Украинский народ, однако, смотрел на вредоносную ведьму не так благосклонно, как московские, петербургские и даже киевские читатели «Вечеров на хуторе близ Диканьки», «Бурсака» или «Конотопской ведьмы».

Этнограф и фольклорист Петр Саввич Ефименко, сам по происхождению украинский крестьянин из Таврии, честно признавал: «…в старину у нас, как и на Западе, во время засух и мора сжигали на огне упырей и ведьм»[398]. Современные ученые эти слова подтверждают. Вплоть до XIX века продолжались и суды над ведьмами, и расправы, и даже испытания водой[399], хорошо известные многим народам.

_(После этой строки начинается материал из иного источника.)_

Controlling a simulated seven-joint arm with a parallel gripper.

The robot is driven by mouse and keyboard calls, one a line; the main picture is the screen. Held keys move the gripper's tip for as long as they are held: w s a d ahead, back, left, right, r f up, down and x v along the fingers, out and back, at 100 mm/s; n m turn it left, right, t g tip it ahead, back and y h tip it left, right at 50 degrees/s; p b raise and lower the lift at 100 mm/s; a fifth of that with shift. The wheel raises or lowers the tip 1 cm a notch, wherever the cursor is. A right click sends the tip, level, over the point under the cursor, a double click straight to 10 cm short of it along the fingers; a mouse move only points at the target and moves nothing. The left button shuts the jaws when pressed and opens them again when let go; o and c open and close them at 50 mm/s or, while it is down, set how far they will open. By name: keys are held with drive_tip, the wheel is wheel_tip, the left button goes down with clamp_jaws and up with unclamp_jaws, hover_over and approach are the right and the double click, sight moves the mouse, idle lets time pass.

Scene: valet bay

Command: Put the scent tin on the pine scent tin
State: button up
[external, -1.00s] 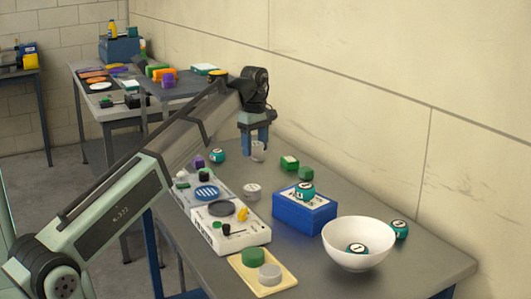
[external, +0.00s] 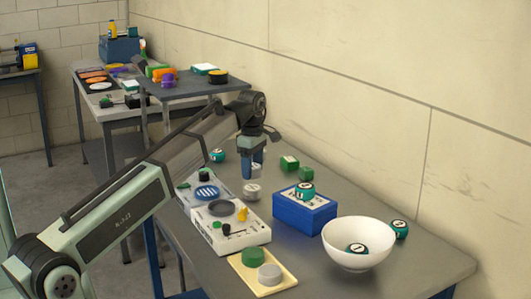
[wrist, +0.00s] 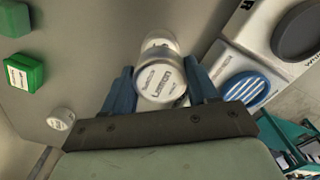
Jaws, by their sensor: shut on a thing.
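My gripper (external: 252,168) is over the table behind the white boxes, fingers pointing down. In the wrist view my gripper (wrist: 162,90) is shut on a silver-white scent tin (wrist: 160,82), whose label seems to read Lemon. Another pale tin (wrist: 158,40) shows just past it, partly hidden by it. In the external view a pale tin (external: 252,191) stands on the table just below my fingers. I cannot read its label, nor tell whether the two tins touch. A further small white tin (wrist: 61,119) stands apart at the left in the wrist view.
White boxes (external: 232,232) with dark and blue discs lie close to the left. Green blocks (external: 289,163), a blue box (external: 304,217) with a teal ball on it, and a white bowl (external: 358,253) stand to the right. A yellow tray (external: 290,282) lies at the front.

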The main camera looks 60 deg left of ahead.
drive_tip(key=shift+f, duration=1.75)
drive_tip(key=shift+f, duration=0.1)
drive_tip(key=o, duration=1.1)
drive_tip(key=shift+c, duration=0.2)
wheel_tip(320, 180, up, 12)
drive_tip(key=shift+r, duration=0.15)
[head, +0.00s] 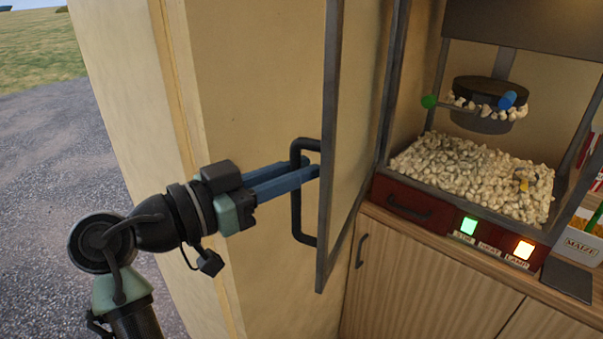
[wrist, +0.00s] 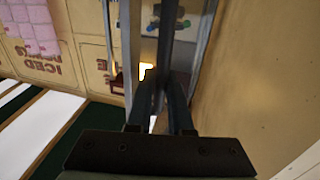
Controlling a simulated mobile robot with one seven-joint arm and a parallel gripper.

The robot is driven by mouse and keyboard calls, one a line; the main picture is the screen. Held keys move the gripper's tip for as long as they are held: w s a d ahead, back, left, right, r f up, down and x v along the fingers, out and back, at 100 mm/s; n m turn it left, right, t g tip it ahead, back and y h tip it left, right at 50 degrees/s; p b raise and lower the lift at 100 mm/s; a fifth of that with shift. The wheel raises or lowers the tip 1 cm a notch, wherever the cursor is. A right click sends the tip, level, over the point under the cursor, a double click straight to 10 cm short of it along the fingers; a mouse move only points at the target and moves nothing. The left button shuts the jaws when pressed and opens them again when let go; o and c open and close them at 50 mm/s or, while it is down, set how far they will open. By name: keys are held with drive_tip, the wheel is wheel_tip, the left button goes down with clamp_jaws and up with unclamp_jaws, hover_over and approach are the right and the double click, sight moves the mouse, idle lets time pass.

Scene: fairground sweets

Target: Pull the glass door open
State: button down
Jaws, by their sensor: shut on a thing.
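The glass door (head: 331,90) has a dark grey frame and belongs to the popcorn machine (head: 406,205). It stands swung well open to the left, seen at a steep angle, and the front of the machine is uncovered. Its black C-shaped handle (head: 296,215) is on the left face of the door. My gripper (head: 312,172) reaches in from the left with its blue fingers shut on the handle's upright bar. In the wrist view my fingers (wrist: 158,85) are close together; their exact contact with the handle is dark and hard to tell.
A cream wall panel (head: 250,90) stands close behind my gripper. Popcorn (head: 470,175) lies in the machine under a dark kettle (head: 490,90). A wooden cabinet (head: 430,285) is below. Lit green (head: 469,226) and orange (head: 524,249) buttons are on the front. Gravel ground (head: 50,150) is at left.

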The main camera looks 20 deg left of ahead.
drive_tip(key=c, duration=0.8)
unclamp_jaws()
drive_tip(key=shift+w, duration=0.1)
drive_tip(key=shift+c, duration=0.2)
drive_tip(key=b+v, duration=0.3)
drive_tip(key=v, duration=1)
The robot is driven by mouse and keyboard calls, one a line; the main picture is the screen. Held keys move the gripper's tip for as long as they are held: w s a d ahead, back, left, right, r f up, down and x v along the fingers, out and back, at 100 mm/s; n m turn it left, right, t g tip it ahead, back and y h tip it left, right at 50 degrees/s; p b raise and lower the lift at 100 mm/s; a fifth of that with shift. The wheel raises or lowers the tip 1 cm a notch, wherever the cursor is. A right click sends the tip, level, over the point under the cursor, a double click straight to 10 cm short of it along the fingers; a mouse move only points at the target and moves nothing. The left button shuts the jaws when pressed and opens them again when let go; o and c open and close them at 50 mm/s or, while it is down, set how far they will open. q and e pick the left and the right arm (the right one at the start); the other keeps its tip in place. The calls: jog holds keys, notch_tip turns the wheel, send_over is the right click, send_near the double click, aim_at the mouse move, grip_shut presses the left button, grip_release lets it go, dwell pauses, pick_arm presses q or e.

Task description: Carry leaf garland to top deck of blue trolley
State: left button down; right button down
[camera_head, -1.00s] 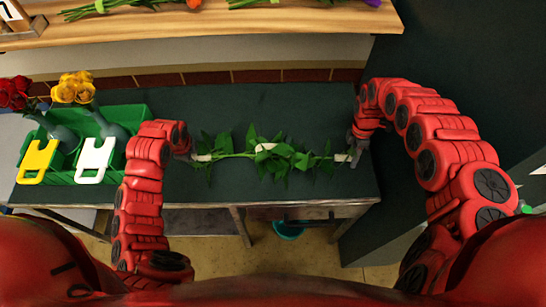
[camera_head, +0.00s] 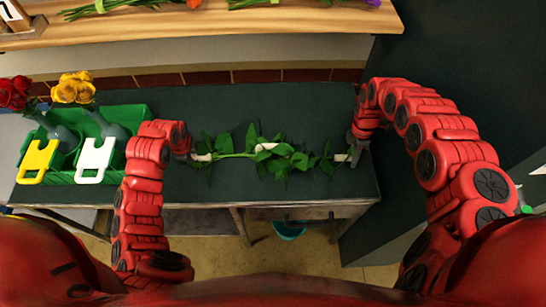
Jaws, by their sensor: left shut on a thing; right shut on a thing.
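The leaf garland (camera_head: 275,156) is a green leafy strand with white wraps at its two ends and near its middle. It stretches level from left to right over the dark green worktop (camera_head: 240,108). My left gripper (camera_head: 191,157) is shut on its left end. My right gripper (camera_head: 353,155) is shut on its right end. I cannot tell how far the garland is above the worktop. The blue trolley cannot be made out in this view.
A green crate (camera_head: 138,116) with vases of red roses (camera_head: 14,92) and yellow roses (camera_head: 74,88) stands at the left. A wooden shelf (camera_head: 250,25) with flowers runs along the back. A teal bucket (camera_head: 288,230) sits on the floor below. A dark panel (camera_head: 440,50) rises at the right.

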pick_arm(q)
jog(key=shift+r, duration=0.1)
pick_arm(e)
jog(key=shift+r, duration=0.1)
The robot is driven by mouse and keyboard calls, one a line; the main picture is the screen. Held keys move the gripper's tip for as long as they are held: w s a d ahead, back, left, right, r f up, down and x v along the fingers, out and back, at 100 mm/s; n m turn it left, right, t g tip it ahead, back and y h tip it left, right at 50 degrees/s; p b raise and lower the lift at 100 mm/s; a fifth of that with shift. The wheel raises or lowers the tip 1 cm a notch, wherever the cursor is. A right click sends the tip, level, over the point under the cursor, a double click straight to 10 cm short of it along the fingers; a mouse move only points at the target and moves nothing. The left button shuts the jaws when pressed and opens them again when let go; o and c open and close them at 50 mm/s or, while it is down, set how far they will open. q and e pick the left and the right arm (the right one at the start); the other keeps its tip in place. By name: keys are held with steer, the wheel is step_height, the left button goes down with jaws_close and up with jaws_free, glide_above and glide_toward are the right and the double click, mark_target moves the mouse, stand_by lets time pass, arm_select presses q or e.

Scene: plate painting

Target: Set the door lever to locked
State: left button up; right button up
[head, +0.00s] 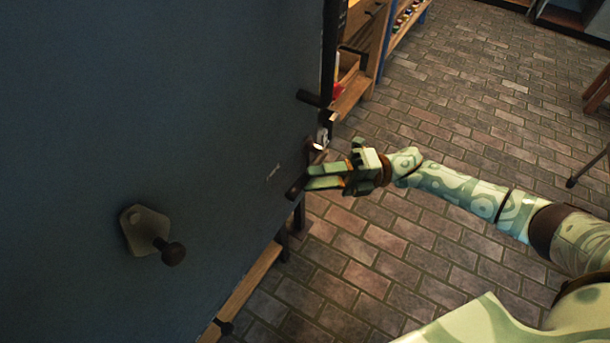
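A large dark blue door panel (130,100) fills the left of the head view. A black lever-like handle (310,98) sticks out at its right edge. Lower on that edge is a small pale metal fitting (320,138). My right gripper (309,177) reaches in from the right, its fingers pointing left at the door edge below this fitting. A short dark piece (296,188) shows right at its fingertips; I cannot tell whether they touch it. Which part is the lock lever, and its setting, are unclear. The finger gap is too small to judge. My left gripper is out of view.
A grey plate with a dark round knob (173,253) is on the panel at lower left. Wooden shelving (352,95) stands behind the door edge. The brick floor (460,90) is open to the right, with dark furniture legs at the far right.

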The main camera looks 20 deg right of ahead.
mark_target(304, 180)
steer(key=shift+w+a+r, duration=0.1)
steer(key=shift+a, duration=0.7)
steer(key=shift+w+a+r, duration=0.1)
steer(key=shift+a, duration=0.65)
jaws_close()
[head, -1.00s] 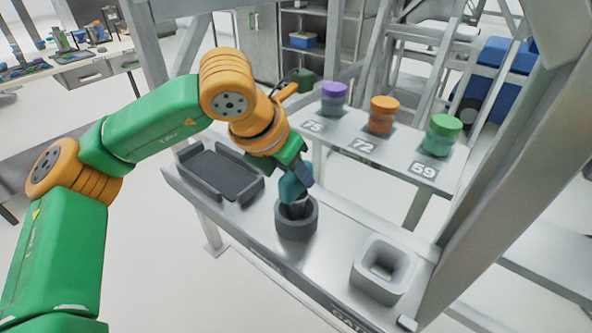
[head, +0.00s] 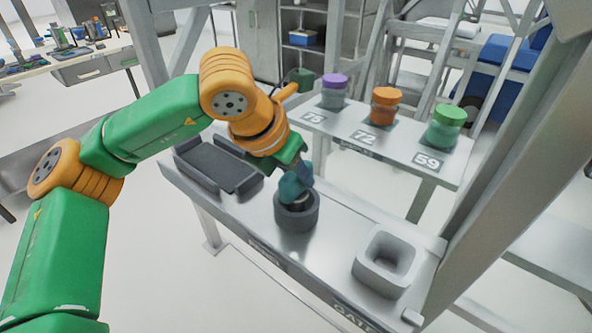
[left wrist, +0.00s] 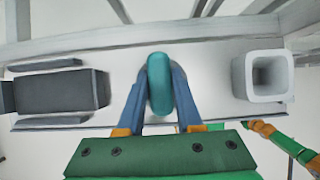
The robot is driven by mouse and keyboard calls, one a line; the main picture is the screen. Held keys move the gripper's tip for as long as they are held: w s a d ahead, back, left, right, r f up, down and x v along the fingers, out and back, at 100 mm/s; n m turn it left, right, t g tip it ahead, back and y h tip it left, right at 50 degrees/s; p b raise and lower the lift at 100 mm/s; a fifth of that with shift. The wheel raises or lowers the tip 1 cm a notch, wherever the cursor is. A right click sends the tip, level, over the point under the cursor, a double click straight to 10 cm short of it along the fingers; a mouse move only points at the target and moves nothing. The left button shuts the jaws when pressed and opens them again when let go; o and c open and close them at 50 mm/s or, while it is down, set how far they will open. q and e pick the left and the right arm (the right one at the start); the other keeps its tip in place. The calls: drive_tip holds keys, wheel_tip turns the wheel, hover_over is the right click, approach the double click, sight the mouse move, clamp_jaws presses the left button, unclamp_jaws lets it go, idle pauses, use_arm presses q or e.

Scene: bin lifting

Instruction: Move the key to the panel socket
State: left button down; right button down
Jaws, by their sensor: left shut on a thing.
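The key has a rounded teal handle (head: 294,188) with a short grey part below it. My left gripper (left wrist: 158,88) is shut on the teal handle, with one blue finger on each side. The key's lower end is inside the opening of a round dark grey socket (head: 296,216) on the panel shelf; how deep it sits is hidden. In the left wrist view, the key and fingers cover this round socket. A square pale grey socket (head: 388,262) stands to the right on the same shelf and is empty; it also shows in the left wrist view (left wrist: 236,75).
A dark tray (head: 215,168) lies at the shelf's left end. Behind, a second shelf (head: 345,128) holds purple-lidded, orange-lidded and green-lidded jars (head: 443,128) by labels 73, 72 and 59. A thick grey post (head: 500,160) rises at right. The shelf between the two sockets is clear.

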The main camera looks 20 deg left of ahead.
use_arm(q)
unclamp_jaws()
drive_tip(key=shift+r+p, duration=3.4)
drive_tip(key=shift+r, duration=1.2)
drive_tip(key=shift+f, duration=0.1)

В трагикомической повести Квитки-Основьяненко «Конотопская ведьма» сотник и писарь начинают в Конотопе борьбу с ведьмами, для чего устраивают испытания водой. Собирают вместе и бросают в воду подозрительных, с их точки зрения, женщин. Бедные женщины тонут одна за другой, пока дело не доходит до настоящей ведьмы – Явдохи Зубихи. Сам автор утверждал, что в основу повести положены реальные события. И в этом нет повода сомневаться. Свидетельства об испытании водой есть даже в рассказах о ведьмах, записанных Львом Жемчужниковым, а изданных уже Кулишем в его типографии. Однажды в каком-то селе «за Днепром» долго не было дождя. Тогда мужики начали топить тех баб, о которых ходили слухи, что они – ведьмы. Три бабы не потонули, поэтому их стали допрашивать, не ведьмы ли? Все три признались[400].